Um precedente ainda mais claro, pode ser encontrada na obra do teórico e sindicalista francês Georges Sorel no início do século XX. Em “Réflexions sur la violence” (1908), Sorel argumenta que o comunismo foi um mito utópico- mas um mito que tinha valor, ao inspirar uma revolta moral regeneradora contra a corrupção da sociedade burguesa. Os paralelos entre essa visão e a ideia de Žižek sobre a “violência redentora” inspirada pela “hipótese comunista” são reveladores.

A celebração da violência é uma das principais vertentes na obra de Žižek. Ele encontra defeitos em Marx por ele pensar que a violência pode ser justificada como sendo parte do conflito entre as definição objetivas das classes sociais. A luta de classes não deve ser entendida como “um conflito entre agentes particulares dentro da realidade social: não é uma diferença entre agentes (que pode ser descrita por meio de uma análise social detalhada), mas sim um antagonismo (‘luta’) que constitui esses agentes”. Aplicando essa visão ao discutir os massacres de Stalin ao campesinato, Žižek descreve como a distinção entre os kulaks (camponeses ricos) e os demais tornou–se “turva e inviável: numa situação de pobreza generalizada é evidente que os critérios deixaram de ser aplicáveis, e as outras duas classes de camponeses muitas vezes se uniam aos kulaks em sua resistência à coletivização forçada”. Em resposta a essa situação, as autoridades soviéticas introduziram uma nova categoria, o sub-kulak, um camponês pobre demais para ser classificado como kulak, mas que partilha os valores dos kulaks: A arte de identificar um kulak deixou de ser uma questão de análise social objetiva; tornou-se uma espécie de complexa “hermenêutica de suspeita”, de identificar “as verdadeiras atitudes políticas” de um indivíduo escondidas debaixo das suas enganosas afirmações públicas.

Descrever assassinatos em massa dessa forma, como um exercício de hermenêutica, é repugnante e grotesco; é também característico da obra de Žižek.
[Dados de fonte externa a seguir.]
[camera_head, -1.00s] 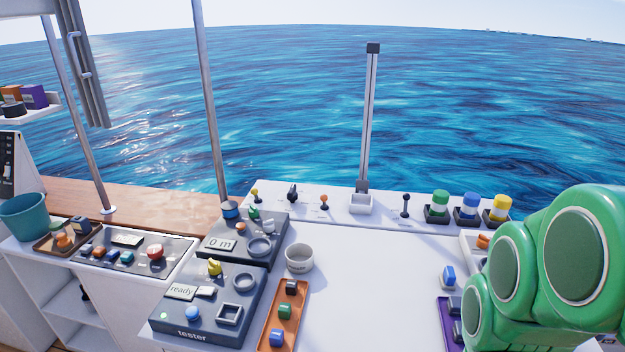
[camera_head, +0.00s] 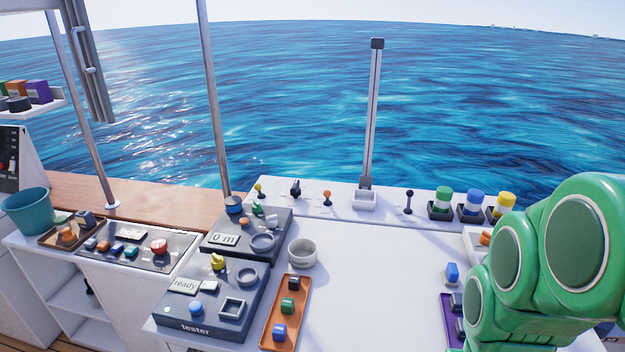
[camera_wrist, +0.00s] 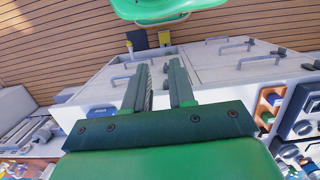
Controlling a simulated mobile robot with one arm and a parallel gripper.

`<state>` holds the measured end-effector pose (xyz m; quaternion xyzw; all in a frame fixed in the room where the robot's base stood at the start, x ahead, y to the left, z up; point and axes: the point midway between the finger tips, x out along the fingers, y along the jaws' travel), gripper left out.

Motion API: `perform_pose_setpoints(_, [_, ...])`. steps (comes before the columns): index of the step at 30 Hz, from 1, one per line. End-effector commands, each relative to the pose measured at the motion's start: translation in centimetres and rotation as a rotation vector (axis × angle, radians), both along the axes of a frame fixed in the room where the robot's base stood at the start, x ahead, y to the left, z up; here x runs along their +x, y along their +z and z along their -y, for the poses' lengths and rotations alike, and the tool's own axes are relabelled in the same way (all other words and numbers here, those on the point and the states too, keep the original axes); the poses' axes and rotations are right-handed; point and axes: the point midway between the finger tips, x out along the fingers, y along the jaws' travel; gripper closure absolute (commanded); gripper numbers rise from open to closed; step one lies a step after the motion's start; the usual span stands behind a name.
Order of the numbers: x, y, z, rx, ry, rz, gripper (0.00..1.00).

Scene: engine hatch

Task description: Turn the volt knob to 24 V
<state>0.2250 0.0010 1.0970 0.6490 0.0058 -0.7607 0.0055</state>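I cannot read any label saying volt in these views. A yellow knob (camera_head: 217,262) stands on the dark tester box (camera_head: 180,318), beside a display reading "ready". A black knob (camera_head: 295,188) stands on the white back ledge, between a small yellow lever and an orange one; its marking is too small to read. My gripper (camera_wrist: 158,82) is open and empty in the wrist view, its two dark green fingers apart, over white cabinet fronts. It is away from both knobs. In the head view only my green arm shows at the right; the gripper is hidden.
A second dark box (camera_head: 238,247) shows "0 m". A grey cup (camera_head: 302,252) and an orange tray (camera_head: 271,329) with several coloured blocks stand near the tester. The white tabletop (camera_head: 375,285) right of them is clear. A tall post (camera_head: 371,115) rises at the back.

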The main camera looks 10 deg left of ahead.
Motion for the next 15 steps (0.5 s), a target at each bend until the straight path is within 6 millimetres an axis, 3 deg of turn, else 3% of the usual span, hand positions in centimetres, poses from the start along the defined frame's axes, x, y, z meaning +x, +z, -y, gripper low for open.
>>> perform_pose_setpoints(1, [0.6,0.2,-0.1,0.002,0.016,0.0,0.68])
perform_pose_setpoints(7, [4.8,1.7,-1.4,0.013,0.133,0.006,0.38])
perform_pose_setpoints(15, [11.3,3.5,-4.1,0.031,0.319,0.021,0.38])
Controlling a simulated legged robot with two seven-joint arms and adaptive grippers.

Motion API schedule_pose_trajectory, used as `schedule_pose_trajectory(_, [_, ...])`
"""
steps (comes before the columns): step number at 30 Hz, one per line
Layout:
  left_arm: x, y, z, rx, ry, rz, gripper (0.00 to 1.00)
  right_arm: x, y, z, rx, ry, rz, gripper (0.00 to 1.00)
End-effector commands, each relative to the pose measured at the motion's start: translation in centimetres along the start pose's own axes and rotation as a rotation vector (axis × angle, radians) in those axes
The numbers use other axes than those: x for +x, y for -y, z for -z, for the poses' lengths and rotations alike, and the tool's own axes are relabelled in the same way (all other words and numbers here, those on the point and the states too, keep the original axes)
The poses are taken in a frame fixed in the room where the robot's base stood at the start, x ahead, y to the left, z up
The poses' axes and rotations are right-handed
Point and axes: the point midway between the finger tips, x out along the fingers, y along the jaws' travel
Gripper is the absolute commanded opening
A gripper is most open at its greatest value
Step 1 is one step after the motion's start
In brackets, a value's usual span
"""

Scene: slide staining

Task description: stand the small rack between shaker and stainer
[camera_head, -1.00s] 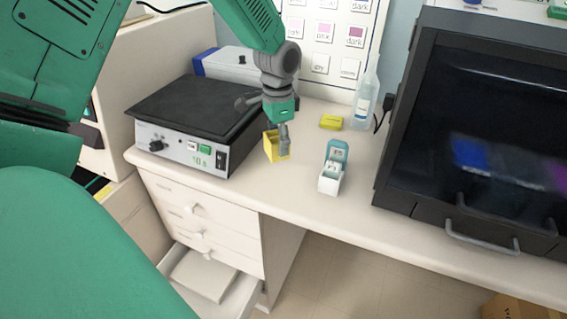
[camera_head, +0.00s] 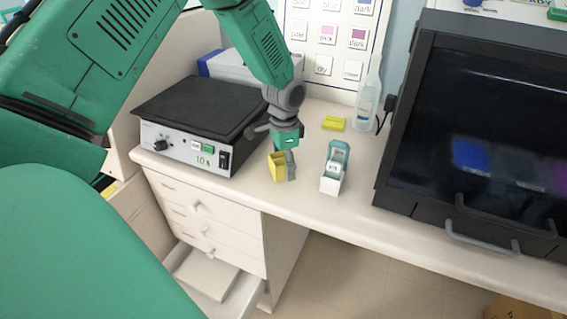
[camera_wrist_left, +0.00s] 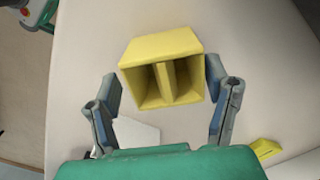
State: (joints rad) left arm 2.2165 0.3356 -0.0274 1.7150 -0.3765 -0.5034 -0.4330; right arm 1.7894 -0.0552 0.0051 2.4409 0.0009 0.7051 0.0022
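The small yellow rack (camera_head: 275,168) is on the bench just right of the shaker (camera_head: 200,112), a box with a flat black top. In the wrist view the rack (camera_wrist_left: 160,47) shows two compartments opening toward the camera. My left gripper (camera_head: 288,166) is at the rack. In the wrist view its fingers (camera_wrist_left: 163,95) are spread on either side of the rack, with a gap at the left and the right finger very close. Whether the rack's base touches the bench is hard to tell. A large dark-fronted cabinet (camera_head: 480,130), possibly the stainer, stands at the right. My right gripper is not in view.
A white and teal box (camera_head: 333,170) stands right of the rack. A flat yellow piece (camera_head: 334,124) and a clear bottle (camera_head: 368,105) are behind. The bench front edge is close, above an open drawer (camera_head: 205,275). Bare bench lies between white box and cabinet.

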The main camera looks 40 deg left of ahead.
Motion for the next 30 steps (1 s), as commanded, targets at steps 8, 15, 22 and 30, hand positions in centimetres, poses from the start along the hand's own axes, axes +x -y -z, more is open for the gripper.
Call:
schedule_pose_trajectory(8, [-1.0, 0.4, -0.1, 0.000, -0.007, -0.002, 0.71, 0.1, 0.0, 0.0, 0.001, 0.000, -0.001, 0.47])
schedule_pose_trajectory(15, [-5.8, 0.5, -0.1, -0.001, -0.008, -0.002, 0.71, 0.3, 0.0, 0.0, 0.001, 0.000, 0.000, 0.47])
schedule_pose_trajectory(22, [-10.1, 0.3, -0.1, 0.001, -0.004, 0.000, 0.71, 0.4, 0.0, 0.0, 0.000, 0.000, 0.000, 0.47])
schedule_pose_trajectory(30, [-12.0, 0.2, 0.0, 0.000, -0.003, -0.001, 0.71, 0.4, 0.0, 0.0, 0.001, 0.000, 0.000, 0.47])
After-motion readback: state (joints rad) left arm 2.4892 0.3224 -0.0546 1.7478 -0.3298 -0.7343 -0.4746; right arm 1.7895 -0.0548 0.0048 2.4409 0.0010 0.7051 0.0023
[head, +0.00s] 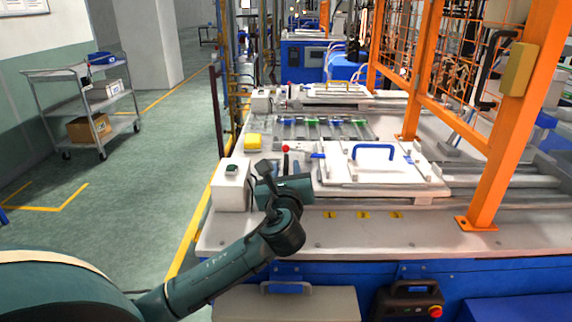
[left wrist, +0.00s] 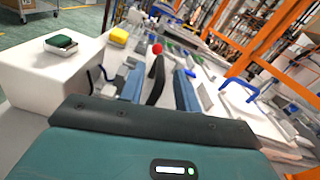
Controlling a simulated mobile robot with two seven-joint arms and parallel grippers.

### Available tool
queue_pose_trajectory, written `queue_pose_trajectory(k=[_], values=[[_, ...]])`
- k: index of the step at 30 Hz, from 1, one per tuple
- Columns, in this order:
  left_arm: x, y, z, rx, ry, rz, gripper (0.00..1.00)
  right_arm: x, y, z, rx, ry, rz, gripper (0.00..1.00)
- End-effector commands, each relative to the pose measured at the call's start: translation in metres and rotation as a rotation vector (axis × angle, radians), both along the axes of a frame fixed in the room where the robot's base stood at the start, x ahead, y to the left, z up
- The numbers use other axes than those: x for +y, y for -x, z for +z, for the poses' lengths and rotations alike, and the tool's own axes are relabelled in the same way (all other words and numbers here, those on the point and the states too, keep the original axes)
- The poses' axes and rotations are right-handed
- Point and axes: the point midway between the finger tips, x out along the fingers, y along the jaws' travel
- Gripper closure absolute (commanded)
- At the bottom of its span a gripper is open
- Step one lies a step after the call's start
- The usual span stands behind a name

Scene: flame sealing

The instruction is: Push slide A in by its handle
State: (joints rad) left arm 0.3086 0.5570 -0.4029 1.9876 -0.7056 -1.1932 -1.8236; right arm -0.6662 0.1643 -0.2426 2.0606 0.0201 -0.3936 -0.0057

Ele critica a política de coletivização de Stalin, mas não por causa dos milhões de vidas que foram violentamente interrompidas ou destruídas em seu curso. O que Žižek critica é o apego persistente de Stalin (por mais incoerente ou hipócrita) aos “termos marxistas ‘científicos’”. Confiar na “análise social objetiva” como orientação em situações revolucionárias é um erro: “Em algum momento, o processo tem que ser interrompido com uma intervenção maciça e brutal de subjetividade: o pertencimento de classe nunca é um fato social puramente objetivo, mas também é o resultado da luta e do compromisso social.” O que Žižek condena em Stalin não é o uso implacável da tortura e de sua força letal, mas sim, o fato de ter tentado usar tais artifícios para justificar o recurso sistemático à violência em referências à teoria marxista.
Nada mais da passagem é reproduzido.